I was thinking of this as a modification to Standardize, so that a person naively using Standardize across the board without any pre-processing (e.g. me before opening this issue) would not run into the same overflow issue. I guess it could also be implemented as a separate OutcomeTransform and used via ChainedOutcomeTransform, but this would require the user to explicitly specify it.

I took at look at the implementation of Standardize. It shouldn't be too much work to implement this. I could open a PR if you think this is a good fix.

[saitcakmak]

On a second thought, I am not sure if implementing such a scaling as part of Standardize would fix this. If the root_decomposition is applied to untransformed matrix, then this may not have any effect. I don't know how it works internally with lazy tensors. I will run some tests and update this accordingly.

[saitcakmak]

As I suspected, modifying Standardize to implement such a scaling did not change the behavior. Scaling as a pre-processing step appears to work though.

[Balandat]

Yeah not sure if there is an elegant solution here - if the scaling factors are this large we will run into this with float32. As I said, there may be a numerically more robust way to perform the scaling in the transform, but I'd like to get the alternative representation for the MTMVNs in first.

I'll close this issue for now.

[ruhanaazam]

As I suspected, modifying Standardize to implement such a scaling did not change the behavior. Scaling as a pre-processing step appears to work though.

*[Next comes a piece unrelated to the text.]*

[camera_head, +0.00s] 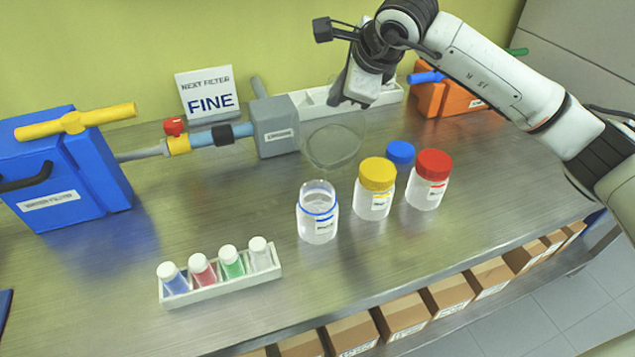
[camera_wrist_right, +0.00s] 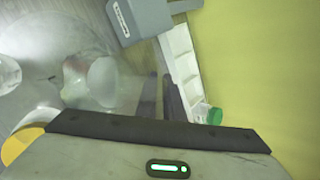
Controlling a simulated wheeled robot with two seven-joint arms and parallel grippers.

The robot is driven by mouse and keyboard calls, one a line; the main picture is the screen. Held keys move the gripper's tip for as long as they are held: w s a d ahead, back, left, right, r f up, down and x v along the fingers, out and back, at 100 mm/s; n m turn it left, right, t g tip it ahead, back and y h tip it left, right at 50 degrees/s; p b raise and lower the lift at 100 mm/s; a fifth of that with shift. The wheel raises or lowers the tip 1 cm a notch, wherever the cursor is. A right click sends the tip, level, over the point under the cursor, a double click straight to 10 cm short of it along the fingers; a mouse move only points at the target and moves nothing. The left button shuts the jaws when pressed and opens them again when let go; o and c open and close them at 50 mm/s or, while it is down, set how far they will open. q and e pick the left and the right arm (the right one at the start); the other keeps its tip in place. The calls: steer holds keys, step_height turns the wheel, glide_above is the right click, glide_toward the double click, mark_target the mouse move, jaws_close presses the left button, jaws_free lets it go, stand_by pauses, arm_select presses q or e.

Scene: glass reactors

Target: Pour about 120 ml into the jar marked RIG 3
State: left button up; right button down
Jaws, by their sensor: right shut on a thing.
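My right gripper (camera_head: 345,103) is shut on a clear glass vessel (camera_head: 333,147), held above the bench behind the jars. The vessel also fills the left of the right wrist view (camera_wrist_right: 85,75); its liquid level cannot be told. An open clear jar with a blue ring (camera_head: 317,225) stands upright in front of it. A yellow-lidded jar (camera_head: 376,175) and a red-lidded jar (camera_head: 433,165) stand to its right. A blue lid (camera_head: 400,150) shows behind them. The jar labels are too small to read, so I cannot tell which is RIG 3. My left gripper is not in view.
A white rack (camera_head: 222,290) with several coloured vials is at front left. A blue box (camera_head: 65,175) with a yellow handle and pipe, a grey block (camera_head: 275,125), a "FINE" sign (camera_head: 208,95) and an orange box (camera_head: 450,98) line the back.

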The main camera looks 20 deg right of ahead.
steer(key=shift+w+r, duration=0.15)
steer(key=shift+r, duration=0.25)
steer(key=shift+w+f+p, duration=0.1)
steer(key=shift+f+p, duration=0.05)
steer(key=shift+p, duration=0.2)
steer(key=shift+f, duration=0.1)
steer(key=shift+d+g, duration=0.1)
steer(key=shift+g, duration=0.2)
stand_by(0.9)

I'm wondering if there have been any updates or easy work arounds to improve numerical stability?

I'm have a similar issue where the standardization factors are blowing up. Currently, I'm normalizing the inputs and applying Standarize as the OutputTransform.

[saitcakmak]

Hi @RuhanaAzam. Can you open a new issue with a reproducible code example for us to investigate this? This issue has been closed for a bit too long for us to resurrect it here.